Date: 27 Jan 2007 11:03:42 PM
Object: Washington wakes up to global warming
Washington wakes up to global warming
By MATT CRENSON, AP National Writer
2 hours, 26 minutes ago

NEW YORK - Maybe it's the weird winter weather, or the newly
Democratic Congress. Maybe it's the news reports about starving polar
bears, or the Oscar nomination for Al Gore's global warming cri de
coeur, "An Inconvenient Truth."
Whatever the reason, years of resistance to the reality of climate
change are suddenly melting away like the soon-to-be-history snows of
Kilimanjaro.
Now even George W. Bush says it's a problem.
For years, the president and his supporters argued that not enough was
known about global warming to do anything about it. But during last
week's State of the Union address Bush finally referred to global
warming as an established fact.
"These technologies will help us be better stewards of the
environment, and they will help us to confront the serious challenge
of global climate change," Bush said in proposing a series of measures
to reduce gasoline consumption by 20 percent in 10 years.
Environmentalists and scientists who study the problem say the
nostrums Bush proposed Tuesday night will do little to prevent the
serious environmental effects that the globe faces in coming decades.
Environmentalists favor imposing a mandatory cap on greenhouse gas
emissions tied to a market-based emissions trading system. Several of
the global warming bills that have been introduced to the new
Democrat-controlled Congress would do exactly that. House Speaker
Nancy Pelosi (news, bio, voting record) has proposed creating a new
global warming committee to consider the legislation.

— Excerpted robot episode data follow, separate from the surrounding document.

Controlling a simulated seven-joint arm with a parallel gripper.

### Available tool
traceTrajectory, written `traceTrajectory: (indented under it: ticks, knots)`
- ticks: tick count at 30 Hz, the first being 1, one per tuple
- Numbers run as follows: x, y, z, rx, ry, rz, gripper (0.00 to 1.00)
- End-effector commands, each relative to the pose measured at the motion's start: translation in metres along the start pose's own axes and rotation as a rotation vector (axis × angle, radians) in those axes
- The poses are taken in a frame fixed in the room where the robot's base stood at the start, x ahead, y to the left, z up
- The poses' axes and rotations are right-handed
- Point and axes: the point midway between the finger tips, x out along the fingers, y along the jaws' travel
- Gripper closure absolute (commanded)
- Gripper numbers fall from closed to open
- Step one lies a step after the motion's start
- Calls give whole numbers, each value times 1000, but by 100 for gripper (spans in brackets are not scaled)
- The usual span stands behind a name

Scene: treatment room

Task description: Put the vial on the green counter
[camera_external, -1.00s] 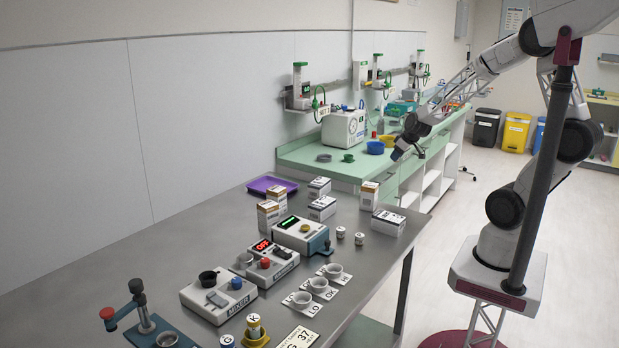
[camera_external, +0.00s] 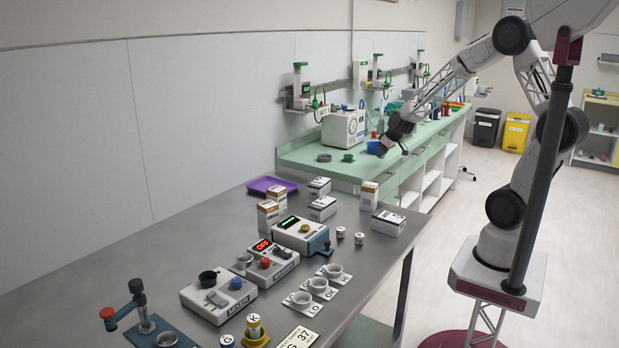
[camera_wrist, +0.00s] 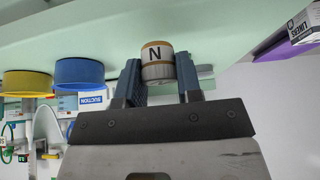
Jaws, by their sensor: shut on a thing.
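My gripper (camera_wrist: 158,88) is shut on a vial (camera_wrist: 157,58) with a white body, tan bands and a black letter N, seen between the two fingers in the wrist view. The green counter (camera_external: 310,158) runs along the wall beyond the grey table, and its pale surface (camera_wrist: 100,30) fills the top of the wrist view. In the external view my gripper (camera_external: 383,149) is over the counter's front part, left of its front edge. The vial is too small to make out there. I cannot tell whether it touches the counter.
A blue bowl (camera_wrist: 80,72) and a yellow bowl (camera_wrist: 26,82) stand on the counter near my gripper. The grey table (camera_external: 180,250) holds boxes, devices and other vials.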

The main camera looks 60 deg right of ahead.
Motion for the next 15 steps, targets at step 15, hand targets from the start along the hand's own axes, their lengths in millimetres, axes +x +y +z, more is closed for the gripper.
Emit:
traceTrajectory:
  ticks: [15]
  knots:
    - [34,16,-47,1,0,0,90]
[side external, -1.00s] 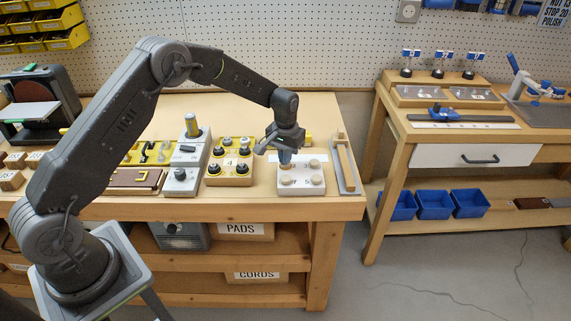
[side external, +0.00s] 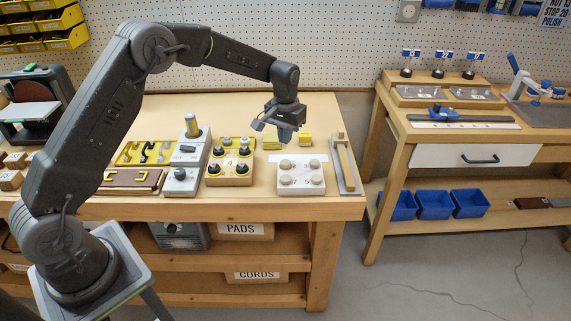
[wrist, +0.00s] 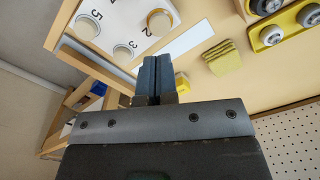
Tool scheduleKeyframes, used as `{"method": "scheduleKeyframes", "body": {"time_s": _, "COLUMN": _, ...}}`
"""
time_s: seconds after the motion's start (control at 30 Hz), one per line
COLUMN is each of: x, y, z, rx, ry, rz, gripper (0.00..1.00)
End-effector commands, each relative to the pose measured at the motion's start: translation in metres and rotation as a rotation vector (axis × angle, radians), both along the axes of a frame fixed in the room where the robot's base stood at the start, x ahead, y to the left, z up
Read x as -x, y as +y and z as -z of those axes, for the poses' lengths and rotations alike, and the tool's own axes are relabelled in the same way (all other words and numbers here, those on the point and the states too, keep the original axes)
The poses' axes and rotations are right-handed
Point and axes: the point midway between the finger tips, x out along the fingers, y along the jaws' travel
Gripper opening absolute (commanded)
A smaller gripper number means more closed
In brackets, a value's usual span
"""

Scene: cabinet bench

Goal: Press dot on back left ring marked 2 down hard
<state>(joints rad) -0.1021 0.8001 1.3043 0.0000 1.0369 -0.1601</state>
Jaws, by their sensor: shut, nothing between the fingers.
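The white block (side external: 302,190) carries round tan dots. The dot at its back left (side external: 284,167) is marked 2; in the wrist view this dot (wrist: 160,21) shows a tan rim beside the printed 2. Dots marked 3 (wrist: 124,52) and 5 (wrist: 89,24) also show there. My gripper (side external: 285,138) is above and behind the back left dot, apart from it. Its blue fingers (wrist: 154,78) are shut together with nothing between them.
A white strip (wrist: 187,45) lies behind the block. Small yellow pieces (side external: 305,139) lie behind.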

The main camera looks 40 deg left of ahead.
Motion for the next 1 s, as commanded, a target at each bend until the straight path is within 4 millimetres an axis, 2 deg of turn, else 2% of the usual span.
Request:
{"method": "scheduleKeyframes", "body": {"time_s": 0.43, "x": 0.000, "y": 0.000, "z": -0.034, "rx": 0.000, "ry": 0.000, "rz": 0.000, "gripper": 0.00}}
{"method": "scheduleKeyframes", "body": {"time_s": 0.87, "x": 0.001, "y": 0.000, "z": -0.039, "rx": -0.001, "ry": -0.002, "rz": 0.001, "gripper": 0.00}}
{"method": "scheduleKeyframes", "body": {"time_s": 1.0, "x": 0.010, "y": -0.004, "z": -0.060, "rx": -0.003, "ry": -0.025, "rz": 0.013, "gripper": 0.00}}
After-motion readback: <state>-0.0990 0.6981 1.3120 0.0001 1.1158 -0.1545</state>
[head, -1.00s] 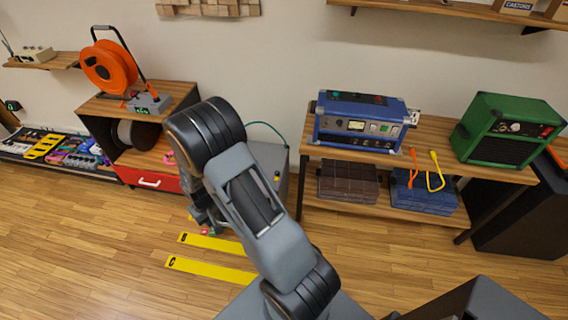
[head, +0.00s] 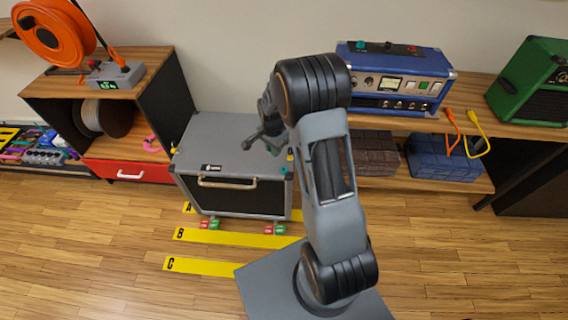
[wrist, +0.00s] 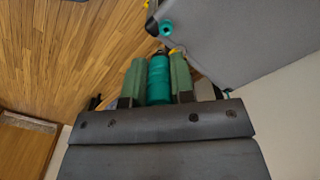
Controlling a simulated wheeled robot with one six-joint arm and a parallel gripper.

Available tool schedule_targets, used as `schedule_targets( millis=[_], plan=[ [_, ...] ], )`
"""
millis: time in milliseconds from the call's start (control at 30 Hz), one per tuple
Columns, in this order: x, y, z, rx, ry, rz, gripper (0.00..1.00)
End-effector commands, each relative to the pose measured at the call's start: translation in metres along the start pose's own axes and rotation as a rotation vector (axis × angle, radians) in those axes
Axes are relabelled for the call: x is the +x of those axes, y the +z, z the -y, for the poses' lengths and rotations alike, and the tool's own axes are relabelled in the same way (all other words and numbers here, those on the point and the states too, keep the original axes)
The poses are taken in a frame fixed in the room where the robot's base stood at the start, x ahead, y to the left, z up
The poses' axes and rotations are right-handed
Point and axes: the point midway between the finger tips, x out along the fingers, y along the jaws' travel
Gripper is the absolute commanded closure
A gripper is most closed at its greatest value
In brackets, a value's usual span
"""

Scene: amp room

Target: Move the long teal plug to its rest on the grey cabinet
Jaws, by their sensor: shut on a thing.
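The long teal plug (wrist: 159,82) is held upright in the wrist view between the two green fingers of my gripper (wrist: 158,90). My gripper (head: 276,148) is by the right edge of the grey cabinet (head: 215,138) in the head view, where my arm hides most of it and the plug cannot be made out clearly. In the wrist view, the cabinet's grey top (wrist: 245,42) fills the upper right. A short teal round piece with a dark centre (wrist: 166,28) sits at its edge, just beyond the plug's tip and apart from it.
Yellow floor strips (head: 215,236) lie before the cabinet. A shelf with a red drawer (head: 128,174) stands left, with an orange cable reel (head: 50,38) on top. A blue amp (head: 396,78) is on the bench at right. Open wooden floor lies in front.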

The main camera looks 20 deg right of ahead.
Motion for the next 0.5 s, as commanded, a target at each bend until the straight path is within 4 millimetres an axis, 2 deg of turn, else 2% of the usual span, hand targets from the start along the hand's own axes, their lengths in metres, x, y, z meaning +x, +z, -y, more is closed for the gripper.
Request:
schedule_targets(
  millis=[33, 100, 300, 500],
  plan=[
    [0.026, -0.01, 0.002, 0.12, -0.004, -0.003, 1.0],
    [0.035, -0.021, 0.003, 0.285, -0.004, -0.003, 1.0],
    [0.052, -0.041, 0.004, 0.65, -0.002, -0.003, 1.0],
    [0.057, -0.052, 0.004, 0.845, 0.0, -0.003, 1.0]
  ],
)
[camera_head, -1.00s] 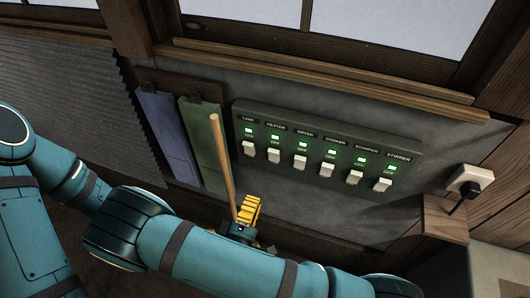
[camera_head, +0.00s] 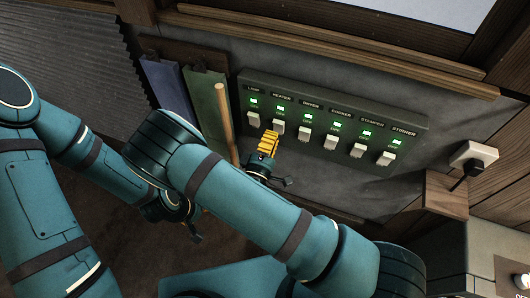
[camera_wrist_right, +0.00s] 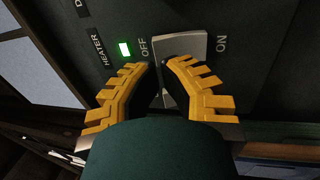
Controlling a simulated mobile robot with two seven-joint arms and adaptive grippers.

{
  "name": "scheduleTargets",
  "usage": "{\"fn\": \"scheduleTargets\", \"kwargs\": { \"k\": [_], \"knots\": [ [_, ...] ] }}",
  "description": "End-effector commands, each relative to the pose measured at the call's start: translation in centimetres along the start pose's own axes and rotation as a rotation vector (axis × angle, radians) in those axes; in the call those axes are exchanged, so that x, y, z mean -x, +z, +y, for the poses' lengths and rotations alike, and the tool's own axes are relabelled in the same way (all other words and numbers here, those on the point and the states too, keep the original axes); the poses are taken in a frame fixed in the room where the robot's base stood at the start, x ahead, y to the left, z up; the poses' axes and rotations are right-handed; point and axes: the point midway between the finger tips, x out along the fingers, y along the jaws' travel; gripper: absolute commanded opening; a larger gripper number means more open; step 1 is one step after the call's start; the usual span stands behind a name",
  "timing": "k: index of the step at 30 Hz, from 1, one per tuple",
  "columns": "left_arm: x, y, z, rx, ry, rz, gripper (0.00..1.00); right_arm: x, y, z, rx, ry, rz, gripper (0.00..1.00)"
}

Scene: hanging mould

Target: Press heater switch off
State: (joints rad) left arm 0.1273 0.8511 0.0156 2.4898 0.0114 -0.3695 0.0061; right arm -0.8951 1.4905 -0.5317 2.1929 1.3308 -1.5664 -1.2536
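The heater switch (camera_head: 278,127) is a pale rocker, second from the left on the dark green switch panel (camera_head: 420,118). In the right wrist view the heater switch (camera_wrist_right: 188,46) lies between OFF and ON labels, its green light (camera_wrist_right: 125,49) lit. My right gripper (camera_head: 273,134) is just below the switch in the head view. In the wrist view its yellow fingers (camera_wrist_right: 163,66) overlap the switch's lower edge, with a narrow gap between them. I cannot tell whether they touch it. My left gripper (camera_head: 194,228) hangs low, small and dark.
The panel's other switches, including lamp (camera_head: 253,118) and dryer (camera_head: 305,134), stand in a row with green lights lit. A wooden stick (camera_head: 227,120) leans left of the panel by green (camera_head: 203,100) and blue (camera_head: 165,85) boards. A plug (camera_head: 474,156) sits at the right.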

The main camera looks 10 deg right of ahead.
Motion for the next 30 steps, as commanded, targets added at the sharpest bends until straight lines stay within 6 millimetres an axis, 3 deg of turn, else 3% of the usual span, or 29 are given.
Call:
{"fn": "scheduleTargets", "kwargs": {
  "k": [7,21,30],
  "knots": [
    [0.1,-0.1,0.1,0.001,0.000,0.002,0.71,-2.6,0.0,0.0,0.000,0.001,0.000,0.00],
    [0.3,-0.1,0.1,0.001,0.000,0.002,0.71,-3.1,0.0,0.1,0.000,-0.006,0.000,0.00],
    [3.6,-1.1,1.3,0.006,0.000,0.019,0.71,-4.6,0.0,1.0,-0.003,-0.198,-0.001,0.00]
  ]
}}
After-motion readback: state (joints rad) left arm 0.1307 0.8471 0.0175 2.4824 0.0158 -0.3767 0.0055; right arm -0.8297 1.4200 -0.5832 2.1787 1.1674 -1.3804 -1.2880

"We want the pressure on. The pressure will drive the development of
new technologies," said Rep. Henry Waxman (news, bio, voting record),
D-Calif., who introduced one of the global warming bills.
Many industry leaders have come to realize that such measures may be
more an opportunity than a hindrance. The day before Bush's speech the
chief executives of 10 corporations, including Alcoa Inc., BP America
Inc., DuPont Co., Caterpillar Inc., General Electric Co. and Duke
Energy Corp., called for mandatory limits on greenhouse gas emissions.
"It must be mandatory, so there is no doubt about our actions," said
Jim Rogers, chairman of Duke Energy. "The science of global warming is
clear. We know enough to act now. We must act now."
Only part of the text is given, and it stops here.